You could also implement Deref (and, if appropriate, DerefMut) on the newtype, though there seems to be controversy over this pattern; for the specific case of a newtype that exists for the specific purpose of enabling foreign trait implementation, it seems to be a fairly straightforward and effective way of dealing with things.
The anti-pattern described as Deref Polymorphism is not the same as using Deref with the newtype pattern, in order to allow using the wrapped type transparently. In the latter case, the Target type of the Deref trait is always going to be perfectly clear. In case of the antipattern described on the linked page, it is not perfectly clear what the Target type is going to be.
In short, a Deref impl for some type T signals that T represents some level of indirection, and following/dereferencing that indirection can always be done in an unsurprising and trivial manner.
5. Write a function `serialize_vec3(vec: Vec3) -> String`, and call it in the places you want to serialize a Vec3. The body of the function can convert it to a new type that #derives Serializable, or it can implement the Serializable trait directly.
Okay, I was being a bit hyperbolic and I'd rather not go back and forth, but I do really hate the newtype pattern. I'm not sure why they don't introduce something like what Go has, like `type UserID = uint32`.
I'm not familiar with that Go feature, but in Rust it's just introducing another name for a type. I've usually seen it used to introduce simpler names for complex types.
Type aliases and new types are two subtly different features. The new type pattern allows you to provide new impls for the underlying type (it is a new type after all) while the type alias is pure sugar where type T = U allows the string T to be substituted for U in any place where T is imported. If U is a foreign type you cannot provide new trait impls for it.
1. Java does not allow to implement new interfaces for classes without modifying their signature - much more limiting than Rusts foreign trait rule. You cannot make a foreign class implement your new interface.
2. Java does not allow to create wrappers without incurring a significant memory overhead. A wrapper will consume at least 32 bytes of memory on 64-bit systems just for itself, when in Rust this can be 0.
3. Even if you define a wrapper, it would be way less ergonomic than in Rust - there is nothing like AsRef / Deref / From / Into etc machinery in Java.
That's a quirk of the language, sure, but it's barely an issue, and definitely not a worse issue. Don't get many wrong, Java has many issues, but this barely qualifies.

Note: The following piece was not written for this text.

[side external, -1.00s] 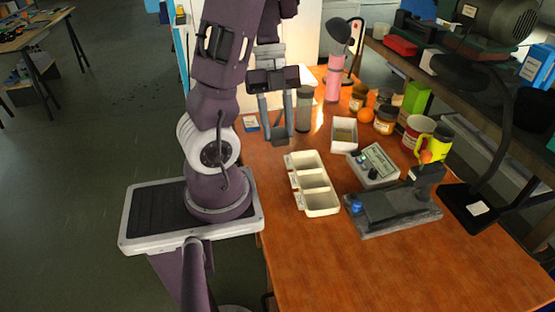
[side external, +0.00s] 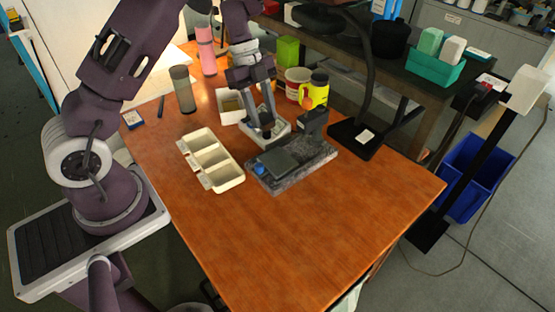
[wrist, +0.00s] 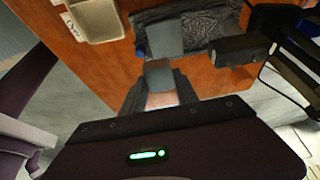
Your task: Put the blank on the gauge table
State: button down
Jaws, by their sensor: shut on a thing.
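My gripper (side external: 267,128) is above the table, beside the gauge stand's upright (side external: 313,122). It is shut on the blank (wrist: 158,76), a dark grey block between the fingers in the wrist view. In the side view the blank is hard to tell from the dark fingertips. The gauge table (side external: 280,162) is a flat dark square on the speckled grey stone base (side external: 303,172). It also shows in the wrist view (wrist: 165,38), just beyond the blank. The blank appears held apart from it; the height is unclear.
A cream three-compartment tray (side external: 222,183) stands left of the stone base. A pale box (side external: 284,134) is behind my gripper, and a yellow container (side external: 314,92) stands behind the upright. A black lamp base (side external: 355,139) is to the right. The front of the table is clear.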

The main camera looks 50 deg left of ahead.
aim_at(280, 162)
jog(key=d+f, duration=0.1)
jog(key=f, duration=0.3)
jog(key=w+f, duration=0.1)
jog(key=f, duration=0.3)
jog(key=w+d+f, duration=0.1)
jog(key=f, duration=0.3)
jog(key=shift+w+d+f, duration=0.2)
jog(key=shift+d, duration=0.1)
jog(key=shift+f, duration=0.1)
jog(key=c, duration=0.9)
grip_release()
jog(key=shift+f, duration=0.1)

You don't compare non-primitives (which boxed integers are) with == in Java, you use the equals method.
You definitely shouldn't compare them that way. But it still allows you to. That becomes a fairly big issue where you have the behavior working when you test it out and suddenly it doesn't work when the values become larger. Sure, an experienced Java developer will know this. How about a developer that is new to the language? Not as likely. I've personally lost over 6 hours to that one years and years ago.
CPython has the same thing, although with reverse syntax: you can use is to compare -5 to 256 rather than ==. I assume Java is also doing some caching of that int range for speed reasons.

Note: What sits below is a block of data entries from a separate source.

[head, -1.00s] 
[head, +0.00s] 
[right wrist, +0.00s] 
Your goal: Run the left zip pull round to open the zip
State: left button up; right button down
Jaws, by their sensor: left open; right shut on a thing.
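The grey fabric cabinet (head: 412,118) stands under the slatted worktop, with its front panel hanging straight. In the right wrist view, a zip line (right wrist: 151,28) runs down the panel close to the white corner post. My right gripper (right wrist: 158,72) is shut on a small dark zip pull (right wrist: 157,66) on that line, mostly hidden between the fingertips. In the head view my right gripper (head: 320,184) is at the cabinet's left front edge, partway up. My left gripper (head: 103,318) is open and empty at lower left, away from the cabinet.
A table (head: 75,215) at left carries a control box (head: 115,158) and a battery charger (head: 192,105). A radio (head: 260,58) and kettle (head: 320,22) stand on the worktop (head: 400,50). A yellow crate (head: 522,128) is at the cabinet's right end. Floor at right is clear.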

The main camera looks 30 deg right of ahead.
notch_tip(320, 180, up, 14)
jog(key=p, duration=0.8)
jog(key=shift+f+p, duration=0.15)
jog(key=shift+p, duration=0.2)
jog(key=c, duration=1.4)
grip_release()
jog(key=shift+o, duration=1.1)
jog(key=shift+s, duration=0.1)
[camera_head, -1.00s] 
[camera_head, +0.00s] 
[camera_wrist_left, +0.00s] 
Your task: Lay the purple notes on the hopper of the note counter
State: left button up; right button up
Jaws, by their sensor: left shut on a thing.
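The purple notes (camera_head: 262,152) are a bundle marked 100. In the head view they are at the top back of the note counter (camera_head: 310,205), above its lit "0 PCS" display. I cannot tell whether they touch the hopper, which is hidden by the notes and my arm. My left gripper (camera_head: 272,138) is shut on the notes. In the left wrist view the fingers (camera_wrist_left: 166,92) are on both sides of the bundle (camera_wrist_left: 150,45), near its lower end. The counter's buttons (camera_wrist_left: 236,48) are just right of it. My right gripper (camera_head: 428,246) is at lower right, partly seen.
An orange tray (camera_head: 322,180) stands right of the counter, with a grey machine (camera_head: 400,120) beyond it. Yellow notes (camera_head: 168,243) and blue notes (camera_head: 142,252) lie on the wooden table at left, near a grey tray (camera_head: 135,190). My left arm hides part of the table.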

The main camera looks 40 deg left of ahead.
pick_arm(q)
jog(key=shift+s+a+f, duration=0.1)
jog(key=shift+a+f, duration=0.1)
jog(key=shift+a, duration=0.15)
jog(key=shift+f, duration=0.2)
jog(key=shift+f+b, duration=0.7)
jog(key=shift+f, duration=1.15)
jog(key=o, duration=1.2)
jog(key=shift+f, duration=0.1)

What I really like in the space is what OCaml and Smalltalk do, where ints are full objects unto themselves with essentially a bit in the object header that says "interpret the rest of this object header as an int and if you need to do object style ops, you don't need a pointer to the class as the class is int", so there's no boxed versus unboxed int distinction in the first place. So primitive types versus class types exists at the VM level, but not the language level.

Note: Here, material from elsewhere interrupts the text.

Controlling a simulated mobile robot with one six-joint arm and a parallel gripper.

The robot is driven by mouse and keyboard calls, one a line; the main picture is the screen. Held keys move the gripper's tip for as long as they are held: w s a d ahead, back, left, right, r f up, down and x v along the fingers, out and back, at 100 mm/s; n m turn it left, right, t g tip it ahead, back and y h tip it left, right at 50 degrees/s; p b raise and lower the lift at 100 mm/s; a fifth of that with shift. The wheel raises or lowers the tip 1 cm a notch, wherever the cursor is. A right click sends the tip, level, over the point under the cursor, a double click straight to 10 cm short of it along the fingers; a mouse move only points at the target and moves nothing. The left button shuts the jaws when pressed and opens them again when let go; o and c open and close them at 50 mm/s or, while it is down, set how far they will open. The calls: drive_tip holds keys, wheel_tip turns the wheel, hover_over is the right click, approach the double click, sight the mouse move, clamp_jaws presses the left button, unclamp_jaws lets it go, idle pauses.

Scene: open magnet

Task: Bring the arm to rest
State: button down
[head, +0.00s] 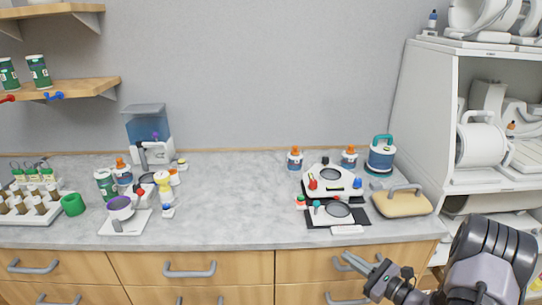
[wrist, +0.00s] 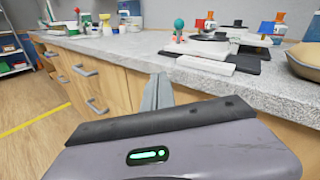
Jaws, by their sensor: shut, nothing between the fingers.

Obviously Java doesn't have the luxury of that decision at this point. But a lot of goofy parts of languages are string of fairly rational choices with unintended consequences.
You're not supposed to, but I've certainly found code out there that does use == to compare boxed integers because the test cases they used happen to work.
will have you ending up with val1 and val2 being equal with ==, but val3 and val4 won't be.
The general reply is 'you're holding it wrong', but that doesn't make it any less absurd. That's what the PHPers say about "123" < "456A" < "78" < "123".
I strongly disagree that these are big problems in practice. There are macros you can use to make newtypes more ergonomic to use and reduce boilerplate, etc. The advantage it gives is forced adherence to many implicit assumptions of library authors, which means that it's a lot easier (read: preventing subtle bugs) to compose different libraries. Meanwhile, allowing it might split and completely break the ecosystem.
The effort involved in (3) can be substantially reduced with some AsRef/AsMutRef/Deref/etc implementations on the wrapper type.
If I had to add 500 instances of ".0" to my code, I'd ask myself if I'm taking the right approach to the problem I'm solving. .0 basically means "I don't care about the abstraction the newtype provides, I need the thing inside of it." It will be necessary from time to time, sure, but 500 times? Maybe instead, I can make something like
struct Wrapper<'a>(&'a Vec3<_>);
Then, I only put a Vec3 inside the Wrapper when I actually need to go serialize something.
"Allowing foreign traits on foreign types for executable projects only" relies on the assumption that every Rust file is either part of a library, or part of an executable. Never both. This assumption is already false because hybrid crates exist, but it's particularly faulty when you consider that the dichotomy of executables and libraries can be extremely blurry in some domains, like in the case of loadable kernel modules or embedded firmware. A systems language cannot make validity choices based on assumptions about underlying ABI/binary formats without kneecapping the language's usefulness.
The monopoly in serialization was inevitable regardless of their design choices about trait coherence. It's far more sane for everyone to agree on a single implementation rather than have 5 different feature flags so everyone can choose their favorite serialization lib. Imagine if you imported a library and discovered that it includes a bunch of functions that return johns_cool_library::Vec instead of std::Vec. Do we complain about std having a monopoly on vectors and strings? No.
The majority of Rust code isn’t kernel extensions or embedded firmware, and its not like those use cases suffer any downsides by allowing the majority some more leeway. Therefore this strikes me as perfect being the enemy of good, but I guess that is Rust‘s culture.
Most languages don't even have the anatomy of features that lead to this problem in the first place.
The real solution is to open a PR on your math library and add the derives yourself, or fork it. Which is coincidentally what you would have to do in almost any other language, since you can't usually derive an interface for a class when you don't own the interface and the class.
I think I'd implement Serialize on a different type and implement conversions from the foreign type to my serializable type.
That would mean that the locations where I want to serialize the foreign type would have to be marked with `.into()`, but that would be the sole maintenance overhead.